►

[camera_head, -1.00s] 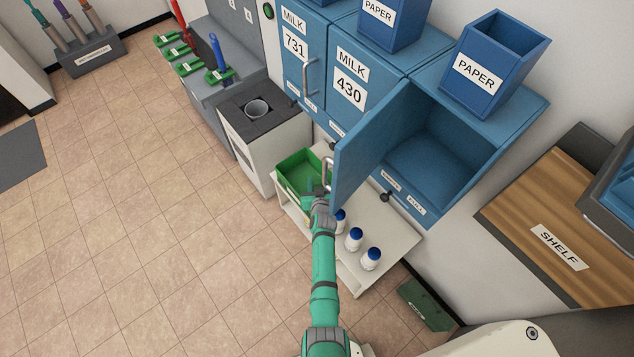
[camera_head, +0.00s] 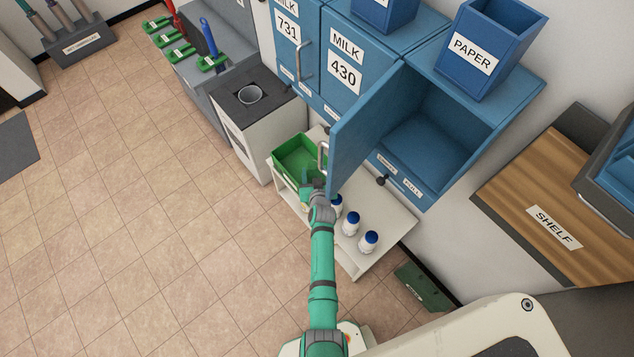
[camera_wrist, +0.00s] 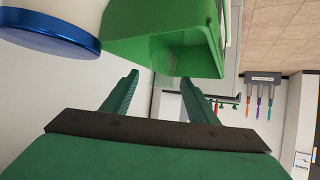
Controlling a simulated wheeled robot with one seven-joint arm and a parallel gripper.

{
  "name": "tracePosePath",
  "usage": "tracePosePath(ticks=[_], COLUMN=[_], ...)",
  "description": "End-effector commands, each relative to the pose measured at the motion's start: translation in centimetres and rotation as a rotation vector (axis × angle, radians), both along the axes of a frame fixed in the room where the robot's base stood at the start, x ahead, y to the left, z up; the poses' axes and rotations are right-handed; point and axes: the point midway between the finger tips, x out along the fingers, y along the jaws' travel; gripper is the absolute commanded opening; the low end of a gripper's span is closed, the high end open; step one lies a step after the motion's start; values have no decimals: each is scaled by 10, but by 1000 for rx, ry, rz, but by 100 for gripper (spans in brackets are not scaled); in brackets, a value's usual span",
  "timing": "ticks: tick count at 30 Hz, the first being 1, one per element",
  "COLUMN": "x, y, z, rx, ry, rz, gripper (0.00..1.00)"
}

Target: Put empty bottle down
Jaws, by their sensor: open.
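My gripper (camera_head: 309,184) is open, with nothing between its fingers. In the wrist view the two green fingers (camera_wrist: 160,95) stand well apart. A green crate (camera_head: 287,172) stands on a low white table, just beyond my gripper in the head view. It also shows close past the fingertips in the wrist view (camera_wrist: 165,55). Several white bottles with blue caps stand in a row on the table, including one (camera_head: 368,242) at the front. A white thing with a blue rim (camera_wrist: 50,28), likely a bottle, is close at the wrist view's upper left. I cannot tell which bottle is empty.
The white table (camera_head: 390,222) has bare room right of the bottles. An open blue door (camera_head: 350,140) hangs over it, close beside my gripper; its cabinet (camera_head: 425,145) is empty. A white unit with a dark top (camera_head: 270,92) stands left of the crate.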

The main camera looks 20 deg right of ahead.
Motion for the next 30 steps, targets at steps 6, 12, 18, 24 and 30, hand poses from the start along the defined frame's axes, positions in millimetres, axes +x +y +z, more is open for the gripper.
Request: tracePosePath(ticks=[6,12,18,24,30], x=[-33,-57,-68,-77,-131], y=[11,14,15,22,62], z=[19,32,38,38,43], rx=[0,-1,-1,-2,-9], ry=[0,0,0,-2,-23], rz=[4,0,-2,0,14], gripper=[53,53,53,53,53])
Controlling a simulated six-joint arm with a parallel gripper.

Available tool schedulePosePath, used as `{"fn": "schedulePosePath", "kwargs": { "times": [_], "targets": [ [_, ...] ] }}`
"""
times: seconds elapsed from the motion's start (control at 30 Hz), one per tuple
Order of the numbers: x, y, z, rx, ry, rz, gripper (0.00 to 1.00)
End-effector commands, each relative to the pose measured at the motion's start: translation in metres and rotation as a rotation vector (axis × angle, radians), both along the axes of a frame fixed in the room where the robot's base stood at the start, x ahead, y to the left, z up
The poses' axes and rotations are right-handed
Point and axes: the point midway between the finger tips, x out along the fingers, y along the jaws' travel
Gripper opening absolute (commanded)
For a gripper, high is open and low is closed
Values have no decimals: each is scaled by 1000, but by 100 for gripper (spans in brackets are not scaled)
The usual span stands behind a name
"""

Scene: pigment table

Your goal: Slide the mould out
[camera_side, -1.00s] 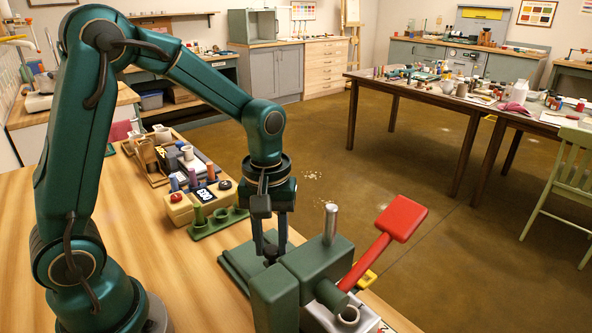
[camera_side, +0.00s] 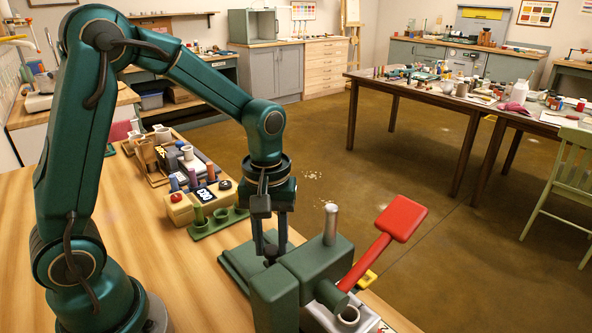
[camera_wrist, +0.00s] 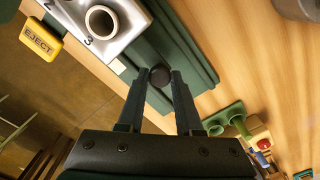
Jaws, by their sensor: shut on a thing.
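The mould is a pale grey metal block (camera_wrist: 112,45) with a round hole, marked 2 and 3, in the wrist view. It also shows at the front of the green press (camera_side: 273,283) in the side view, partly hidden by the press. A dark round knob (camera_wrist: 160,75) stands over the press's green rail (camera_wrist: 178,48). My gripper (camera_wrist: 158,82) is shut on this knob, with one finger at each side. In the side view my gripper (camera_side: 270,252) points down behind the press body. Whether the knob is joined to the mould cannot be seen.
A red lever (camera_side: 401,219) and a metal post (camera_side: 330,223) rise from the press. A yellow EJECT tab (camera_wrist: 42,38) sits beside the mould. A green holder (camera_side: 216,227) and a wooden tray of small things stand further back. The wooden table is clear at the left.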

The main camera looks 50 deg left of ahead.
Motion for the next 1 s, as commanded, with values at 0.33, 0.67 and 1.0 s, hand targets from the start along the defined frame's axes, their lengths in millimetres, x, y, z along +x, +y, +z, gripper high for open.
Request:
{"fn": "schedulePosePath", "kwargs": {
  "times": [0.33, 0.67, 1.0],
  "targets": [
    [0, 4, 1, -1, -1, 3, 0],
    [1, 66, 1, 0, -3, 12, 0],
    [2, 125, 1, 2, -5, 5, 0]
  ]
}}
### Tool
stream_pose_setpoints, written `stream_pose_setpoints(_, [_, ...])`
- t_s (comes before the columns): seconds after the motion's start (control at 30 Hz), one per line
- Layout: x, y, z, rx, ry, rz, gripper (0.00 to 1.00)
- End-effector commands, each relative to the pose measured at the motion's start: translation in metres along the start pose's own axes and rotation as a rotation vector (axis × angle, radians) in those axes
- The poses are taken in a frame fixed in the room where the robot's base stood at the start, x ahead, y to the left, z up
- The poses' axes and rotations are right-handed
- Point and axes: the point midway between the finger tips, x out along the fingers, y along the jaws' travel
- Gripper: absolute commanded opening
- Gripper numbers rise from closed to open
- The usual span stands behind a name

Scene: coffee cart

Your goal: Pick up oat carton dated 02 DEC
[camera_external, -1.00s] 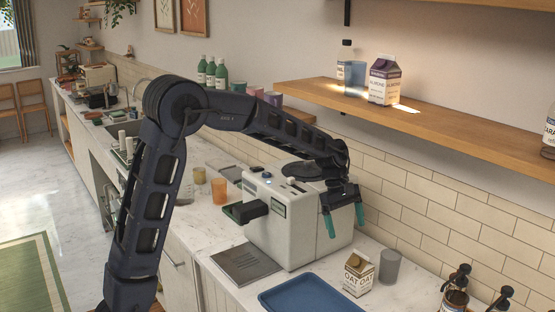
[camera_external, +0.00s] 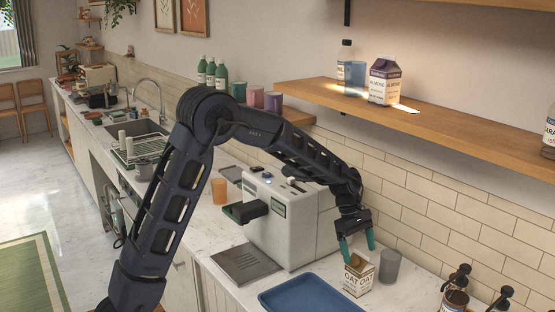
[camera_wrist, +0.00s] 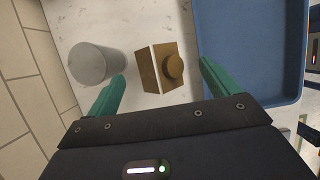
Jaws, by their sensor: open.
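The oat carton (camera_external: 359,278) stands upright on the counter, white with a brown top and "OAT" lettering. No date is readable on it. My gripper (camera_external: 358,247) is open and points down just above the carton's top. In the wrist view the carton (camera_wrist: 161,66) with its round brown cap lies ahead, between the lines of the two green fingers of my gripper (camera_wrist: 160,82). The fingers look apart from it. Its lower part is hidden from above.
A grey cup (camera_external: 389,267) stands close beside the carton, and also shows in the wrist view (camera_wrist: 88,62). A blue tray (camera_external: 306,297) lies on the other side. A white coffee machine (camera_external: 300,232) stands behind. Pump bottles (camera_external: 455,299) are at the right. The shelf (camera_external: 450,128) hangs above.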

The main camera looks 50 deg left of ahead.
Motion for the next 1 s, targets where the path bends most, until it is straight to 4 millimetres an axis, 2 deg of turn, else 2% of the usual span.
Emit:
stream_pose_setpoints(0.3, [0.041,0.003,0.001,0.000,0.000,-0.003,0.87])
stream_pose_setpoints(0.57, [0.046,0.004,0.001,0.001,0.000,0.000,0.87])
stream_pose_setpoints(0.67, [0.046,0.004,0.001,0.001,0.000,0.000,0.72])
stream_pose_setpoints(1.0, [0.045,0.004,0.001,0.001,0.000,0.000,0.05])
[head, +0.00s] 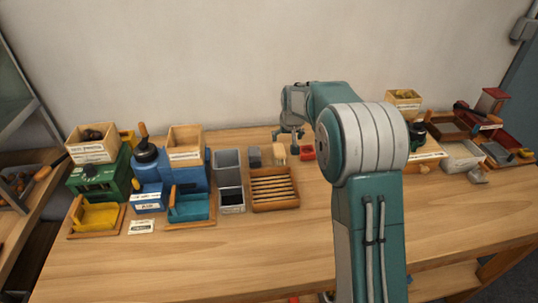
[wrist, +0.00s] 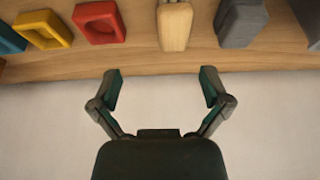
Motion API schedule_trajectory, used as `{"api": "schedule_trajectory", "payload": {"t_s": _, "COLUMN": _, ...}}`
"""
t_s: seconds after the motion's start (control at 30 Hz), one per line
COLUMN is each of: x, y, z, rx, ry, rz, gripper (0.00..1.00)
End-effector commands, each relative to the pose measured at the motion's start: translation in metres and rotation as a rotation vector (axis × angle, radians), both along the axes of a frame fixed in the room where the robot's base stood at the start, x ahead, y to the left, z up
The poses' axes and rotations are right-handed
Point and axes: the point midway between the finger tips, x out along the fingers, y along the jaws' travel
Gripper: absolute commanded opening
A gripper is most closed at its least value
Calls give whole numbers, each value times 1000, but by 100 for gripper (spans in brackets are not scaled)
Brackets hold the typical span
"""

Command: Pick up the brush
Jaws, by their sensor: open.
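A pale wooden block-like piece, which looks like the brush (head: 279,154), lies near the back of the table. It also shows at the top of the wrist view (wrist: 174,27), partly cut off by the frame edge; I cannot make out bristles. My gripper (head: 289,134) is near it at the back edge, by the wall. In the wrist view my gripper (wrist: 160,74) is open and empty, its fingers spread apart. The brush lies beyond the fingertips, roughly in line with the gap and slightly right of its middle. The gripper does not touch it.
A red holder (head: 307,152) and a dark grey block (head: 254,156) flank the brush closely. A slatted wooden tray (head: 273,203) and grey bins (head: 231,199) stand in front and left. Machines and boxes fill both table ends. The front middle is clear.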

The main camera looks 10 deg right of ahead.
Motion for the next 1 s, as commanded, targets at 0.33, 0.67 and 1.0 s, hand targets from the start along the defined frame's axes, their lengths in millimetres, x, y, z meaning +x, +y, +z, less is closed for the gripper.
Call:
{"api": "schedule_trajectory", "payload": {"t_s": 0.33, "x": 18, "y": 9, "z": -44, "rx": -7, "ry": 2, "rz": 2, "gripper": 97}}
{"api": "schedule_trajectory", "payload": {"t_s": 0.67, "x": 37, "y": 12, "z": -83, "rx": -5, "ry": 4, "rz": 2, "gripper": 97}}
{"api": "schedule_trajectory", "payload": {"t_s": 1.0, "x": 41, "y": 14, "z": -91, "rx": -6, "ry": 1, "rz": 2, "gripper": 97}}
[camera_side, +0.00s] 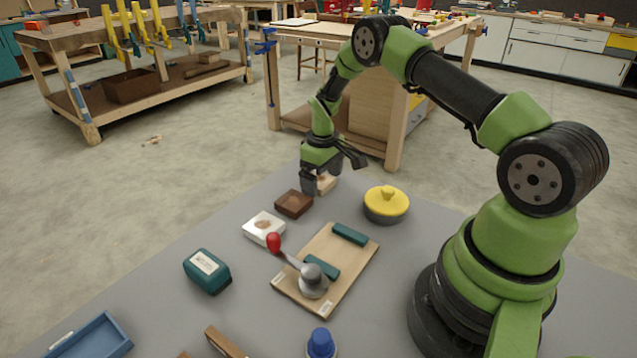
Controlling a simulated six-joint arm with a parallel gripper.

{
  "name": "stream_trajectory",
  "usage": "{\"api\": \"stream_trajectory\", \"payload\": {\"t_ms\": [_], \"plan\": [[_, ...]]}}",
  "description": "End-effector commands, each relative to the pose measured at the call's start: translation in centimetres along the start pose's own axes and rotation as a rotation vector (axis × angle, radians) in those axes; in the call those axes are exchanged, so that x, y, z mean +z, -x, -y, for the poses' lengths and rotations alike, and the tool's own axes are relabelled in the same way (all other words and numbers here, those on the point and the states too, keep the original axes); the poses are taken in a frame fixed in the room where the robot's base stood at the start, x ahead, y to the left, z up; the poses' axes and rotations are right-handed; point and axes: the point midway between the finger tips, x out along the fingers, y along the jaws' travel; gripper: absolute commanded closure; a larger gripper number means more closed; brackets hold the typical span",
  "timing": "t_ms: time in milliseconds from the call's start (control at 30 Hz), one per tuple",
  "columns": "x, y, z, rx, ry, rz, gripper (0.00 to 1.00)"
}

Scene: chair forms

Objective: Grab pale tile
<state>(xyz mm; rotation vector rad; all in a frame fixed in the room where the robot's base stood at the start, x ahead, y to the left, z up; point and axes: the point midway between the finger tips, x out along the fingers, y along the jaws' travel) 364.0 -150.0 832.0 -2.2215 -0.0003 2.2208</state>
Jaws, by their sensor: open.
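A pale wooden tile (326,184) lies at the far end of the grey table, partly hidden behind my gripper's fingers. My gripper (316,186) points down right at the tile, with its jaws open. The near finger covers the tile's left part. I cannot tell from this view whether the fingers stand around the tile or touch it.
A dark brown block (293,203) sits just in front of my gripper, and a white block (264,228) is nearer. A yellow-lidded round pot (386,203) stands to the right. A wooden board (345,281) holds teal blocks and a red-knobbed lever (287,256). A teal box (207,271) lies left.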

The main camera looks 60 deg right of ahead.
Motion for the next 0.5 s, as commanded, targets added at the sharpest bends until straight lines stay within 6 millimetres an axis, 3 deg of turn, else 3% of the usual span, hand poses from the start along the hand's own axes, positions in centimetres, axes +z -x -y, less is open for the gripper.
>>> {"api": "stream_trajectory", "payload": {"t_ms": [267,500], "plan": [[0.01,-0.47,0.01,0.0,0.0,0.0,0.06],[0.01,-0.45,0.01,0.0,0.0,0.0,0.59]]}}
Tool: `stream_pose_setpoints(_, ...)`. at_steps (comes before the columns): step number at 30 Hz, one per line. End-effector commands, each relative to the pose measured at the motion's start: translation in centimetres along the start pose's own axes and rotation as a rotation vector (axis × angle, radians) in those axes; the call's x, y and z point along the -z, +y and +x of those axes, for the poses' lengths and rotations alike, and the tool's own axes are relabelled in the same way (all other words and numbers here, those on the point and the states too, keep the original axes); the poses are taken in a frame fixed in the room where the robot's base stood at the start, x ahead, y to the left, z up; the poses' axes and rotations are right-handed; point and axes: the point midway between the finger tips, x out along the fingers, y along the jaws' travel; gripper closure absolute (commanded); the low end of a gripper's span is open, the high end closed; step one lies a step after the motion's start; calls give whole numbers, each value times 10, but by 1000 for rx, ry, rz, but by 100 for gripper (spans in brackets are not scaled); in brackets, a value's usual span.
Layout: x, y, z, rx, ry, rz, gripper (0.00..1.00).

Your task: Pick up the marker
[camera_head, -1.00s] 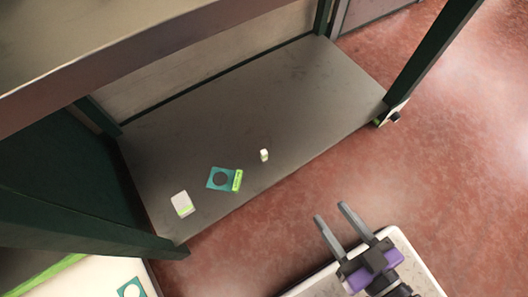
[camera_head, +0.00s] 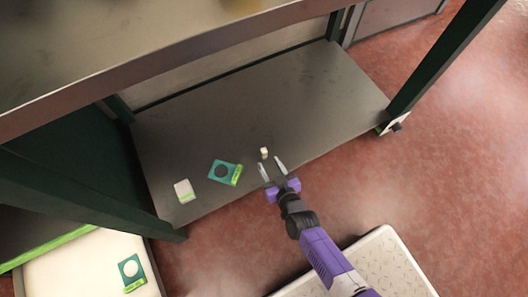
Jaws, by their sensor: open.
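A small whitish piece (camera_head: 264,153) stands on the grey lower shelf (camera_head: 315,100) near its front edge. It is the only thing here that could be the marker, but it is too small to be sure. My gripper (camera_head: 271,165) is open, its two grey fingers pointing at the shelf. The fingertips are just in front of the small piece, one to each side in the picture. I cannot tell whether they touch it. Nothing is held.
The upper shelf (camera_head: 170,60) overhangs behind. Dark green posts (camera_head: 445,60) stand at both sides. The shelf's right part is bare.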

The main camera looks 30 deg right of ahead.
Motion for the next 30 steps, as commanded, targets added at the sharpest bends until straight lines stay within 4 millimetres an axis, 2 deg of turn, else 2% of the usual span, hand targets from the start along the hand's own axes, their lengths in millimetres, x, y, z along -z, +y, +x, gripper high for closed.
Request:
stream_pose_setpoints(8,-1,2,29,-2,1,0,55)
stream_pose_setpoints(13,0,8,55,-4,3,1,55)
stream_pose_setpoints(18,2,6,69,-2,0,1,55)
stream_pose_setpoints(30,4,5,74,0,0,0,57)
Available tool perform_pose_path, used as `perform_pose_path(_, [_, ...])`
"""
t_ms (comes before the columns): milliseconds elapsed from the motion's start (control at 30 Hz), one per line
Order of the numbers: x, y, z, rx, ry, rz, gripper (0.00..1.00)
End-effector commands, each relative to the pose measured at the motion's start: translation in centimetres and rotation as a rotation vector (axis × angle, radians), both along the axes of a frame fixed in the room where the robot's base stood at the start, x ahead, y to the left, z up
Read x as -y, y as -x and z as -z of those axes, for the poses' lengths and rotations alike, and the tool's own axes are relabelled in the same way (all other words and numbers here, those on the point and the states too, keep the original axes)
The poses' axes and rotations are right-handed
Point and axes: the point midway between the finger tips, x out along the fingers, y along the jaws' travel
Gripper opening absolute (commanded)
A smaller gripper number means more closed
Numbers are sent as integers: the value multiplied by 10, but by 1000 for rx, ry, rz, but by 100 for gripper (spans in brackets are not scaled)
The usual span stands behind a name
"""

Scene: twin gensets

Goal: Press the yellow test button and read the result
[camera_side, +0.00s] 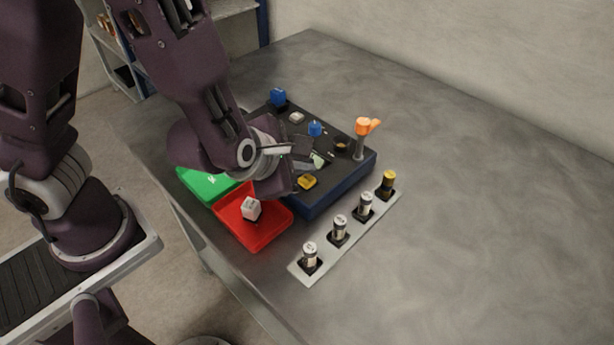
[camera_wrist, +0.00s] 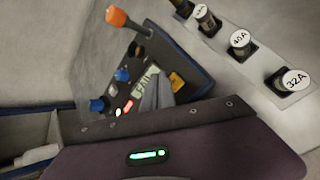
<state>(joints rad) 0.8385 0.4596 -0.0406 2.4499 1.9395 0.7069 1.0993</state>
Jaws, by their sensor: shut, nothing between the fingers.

◄

## DIRECTIONS
Copy each line containing the word "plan" from the data.

## ANSWER IN FULL
  "usage": "{\"api\": \"stream_trajectory\", \"payload\": {\"t_ms\": [_], \"plan\": [[_, ...]]}}",
>>> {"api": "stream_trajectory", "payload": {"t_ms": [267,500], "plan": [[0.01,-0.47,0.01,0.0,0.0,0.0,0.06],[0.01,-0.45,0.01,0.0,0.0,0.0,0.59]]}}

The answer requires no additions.